Palavras do arquiteto Ricardo Bak Gordon que, com passada e gesto largos, numa visita de reconhecimento, não se poupa a explicar as linhas e fluxos do projeto: o "ponto de vista urbano" proporcionado pelo edifício; o "diálogo entre a cidade e o museu", possibilitado pela criação de "praças e espaços que vão ser atravessados todos os dias pelas pessoas"; o esforço de engenharia patente nas lajes únicas de betão, sem juntas, das duas salas, onde estão patentes os coches; as varandas sobre as salas, pensadas para uma visão abrangente da coleção; o auditório com palco ao nível térreo e assentos corridos à semelhança dos vulgares bancos de jardim, diluindo fronteiras entre exterior e interior, e onde um automóvel poderia entrar - o exemplo é do próprio Bak Gordon.

O edifício é uma união de dois blocos, com transparências num lado e casulo protetor do outro, e a sua mais-valia passa também pela espetacularidade arquitetónica - apanágio de toda a metrópole contemporânea. É uma caixa "fora da caixa" para o acontecimento cultural e museológico mais marcante da década.  

'E pur si muove!'

Aberta a caixa, o tesouro ainda está por etiquetar. 

A obra não está totalmente acabada mas o museu vai abrir assim mesmo. 

Do papel para a rua, fica ainda por completar a ponte pedonal que liga o novo museu à margem ribeirinha, por cima da Avenida da Índia e da linha de comboio (dizem os responsáveis que ficará concluída até meados de 2016). 

Por agora, só uma língua metálica branca, suspensa. Sob a estrutura, estende-se um amplo espaço público, ritmado pelos pilares, à maneira de casa apoiada em estacas palafíticas.

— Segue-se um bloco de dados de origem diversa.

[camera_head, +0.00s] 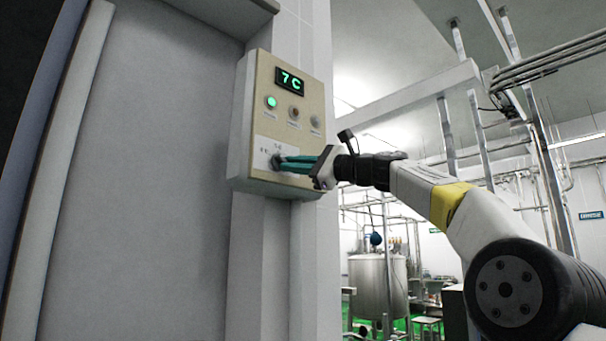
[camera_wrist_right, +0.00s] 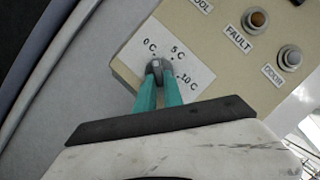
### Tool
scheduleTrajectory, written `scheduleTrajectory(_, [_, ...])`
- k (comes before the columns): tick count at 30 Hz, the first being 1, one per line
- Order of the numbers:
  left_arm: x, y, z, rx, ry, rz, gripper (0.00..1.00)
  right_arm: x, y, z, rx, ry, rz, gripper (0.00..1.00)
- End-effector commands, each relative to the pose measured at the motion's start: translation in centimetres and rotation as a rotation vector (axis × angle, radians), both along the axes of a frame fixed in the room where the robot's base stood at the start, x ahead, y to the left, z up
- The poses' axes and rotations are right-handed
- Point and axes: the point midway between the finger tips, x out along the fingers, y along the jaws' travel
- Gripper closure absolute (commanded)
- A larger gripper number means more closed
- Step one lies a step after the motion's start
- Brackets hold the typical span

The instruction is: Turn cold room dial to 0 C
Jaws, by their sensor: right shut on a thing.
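The cold room control box (camera_head: 262,140) is mounted on the wall, with a green display (camera_head: 290,81) reading 7 C. The dial (camera_wrist_right: 157,65) sits low on its face, on a white label (camera_wrist_right: 150,48) marked 0 C, 5 C and 10 C. My right gripper (camera_head: 281,161) reaches in from the right, and its teal fingers are shut on the dial. In the right wrist view the fingertips (camera_wrist_right: 158,74) close around the dial and hide much of it. I cannot tell exactly where its pointer aims. My left gripper is not in view.
Above the dial are a lit green lamp (camera_head: 271,102), a FAULT lamp (camera_wrist_right: 255,19) and another button or lamp (camera_wrist_right: 290,58). A large grey door panel (camera_head: 150,170) is to the left. A steel tank (camera_head: 377,285) stands far behind at the right.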

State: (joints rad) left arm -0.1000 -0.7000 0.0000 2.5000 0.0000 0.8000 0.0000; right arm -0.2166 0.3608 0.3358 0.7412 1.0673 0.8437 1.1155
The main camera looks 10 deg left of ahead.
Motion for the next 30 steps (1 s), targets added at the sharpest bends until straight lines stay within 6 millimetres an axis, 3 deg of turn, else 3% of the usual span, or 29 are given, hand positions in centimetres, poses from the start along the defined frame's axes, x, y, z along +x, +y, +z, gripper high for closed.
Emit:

Ainda não há lojas, mas, espera-se, estas surgirão (a gelataria Santini já marcou lugar e abrirá ali já no início de junho). 

Ainda não há calendário de outros eventos ou até exposições temporárias, mas, deseja-se, estes acontecerão um dia. Os coches, esses, estão já dispostos em duas alas imponentes, nuas, numa lógica minimalista, contrastante com o dispositivo de época praticado no antigo Picadeiro Real. Haverá, ao todo, 78 peças - coches, berlindas,  carruagens, cadeirinhas, carrinhos, liteiras, seges... - em exposição, contra 55 no velho museu (que se manterá aberto, exibindo agora quatro coches e quatro berlindas).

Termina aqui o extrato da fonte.